I seek a model were magic works around four gender-typed elements. You're born with the talent or not. If you train it up you learn spells, if you go 'wild' your magic is different every time. Even a trained mage though, can learn a new spell simply by observing it being cast (but not if it was cast by a wild mage).

Magic would have prohibitively high END costs, to the point that many young mages would burn out their stun or body casting. Mages can pool energy to fuel spells, and can use this to push beyond their normal limits. Mages can also drain their own apprentices dry to fuel magic - even killing them at whim.

Magic gets out of control easily. A spell never really fails to cast - a failed casting just gives something different (side effects limitation mandatory for all spells).

I'm modelling it up for BESM, BESM d20, and thought I'd see if I could do it for Hero as well.

part two

Mages go 'active' in youth - so if you don't show talent by adolensce you never will. Most human mages go active around 8-12. If not trained, they'll go wild if they live.
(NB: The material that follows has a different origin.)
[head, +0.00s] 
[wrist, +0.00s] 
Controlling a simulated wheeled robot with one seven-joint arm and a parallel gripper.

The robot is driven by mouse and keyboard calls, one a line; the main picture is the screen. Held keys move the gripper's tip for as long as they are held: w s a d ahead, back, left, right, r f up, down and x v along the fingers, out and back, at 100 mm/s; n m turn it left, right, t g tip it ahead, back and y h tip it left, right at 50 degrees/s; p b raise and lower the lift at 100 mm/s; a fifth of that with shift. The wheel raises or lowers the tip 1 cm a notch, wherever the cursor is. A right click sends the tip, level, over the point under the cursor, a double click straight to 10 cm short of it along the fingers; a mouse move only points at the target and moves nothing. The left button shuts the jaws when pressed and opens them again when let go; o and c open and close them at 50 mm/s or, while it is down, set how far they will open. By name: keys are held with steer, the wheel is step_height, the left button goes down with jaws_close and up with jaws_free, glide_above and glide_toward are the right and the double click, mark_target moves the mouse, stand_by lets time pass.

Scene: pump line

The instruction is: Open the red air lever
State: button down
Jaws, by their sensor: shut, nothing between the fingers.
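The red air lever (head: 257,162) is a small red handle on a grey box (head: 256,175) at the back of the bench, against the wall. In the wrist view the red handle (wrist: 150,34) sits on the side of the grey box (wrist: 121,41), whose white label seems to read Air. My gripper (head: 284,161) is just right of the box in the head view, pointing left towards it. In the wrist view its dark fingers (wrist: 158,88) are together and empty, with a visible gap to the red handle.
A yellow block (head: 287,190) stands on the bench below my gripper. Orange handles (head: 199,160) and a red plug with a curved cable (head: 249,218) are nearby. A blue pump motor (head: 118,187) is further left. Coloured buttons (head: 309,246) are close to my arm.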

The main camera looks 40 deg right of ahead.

Most mages die before reaching a safe point of understanding with their magic. It can and usually does consume them, often horridly - such as being ripped limb from limb by elemental forces, demons, or whatever.


Elements are:
Fire and Air - male
Earth and Water - female

Mages could somewhat stack their power. So with one mage you might have the ability to put out 40 active points, another mage comes along and builds you up by another 5, 10, 15, or some other value I have not yet started to consider.

In the BESM version, additional mages gave a bonus to the skill roll, and there is no limit to the power of a spell cast - the powerful you cast, the more draining, with additional mages you could share the energy cost. The skill roll was based on the power of the spell, much like a skill roll in Hero does.

A lot of mages working together have the potential to be vastly powerful. A lone mage is going to be a lot less so. While they could call upon amazing power, it could easily kill them.

Mages should regularly go into burning out their own stun and body.

I could perhaps do this by setting the VPP low, and encouraging unlimited pushing.

The BESM version is here:
http://www.iguardians.net/boards/showthread.php?t=2241

Taught mages would probably use a VPP as well - new spells are learned with ease, though not mastered initially. Single observation will let you try to cast it, but with difficulty. After some time you will gane control of the 'new method of shaping the energies'.


I looked at the 'arts arcane' and 'the gift' systems in the book and liked how they lowered the costs. I've got another thread going asking if anyone has tried them and found them wanting or not.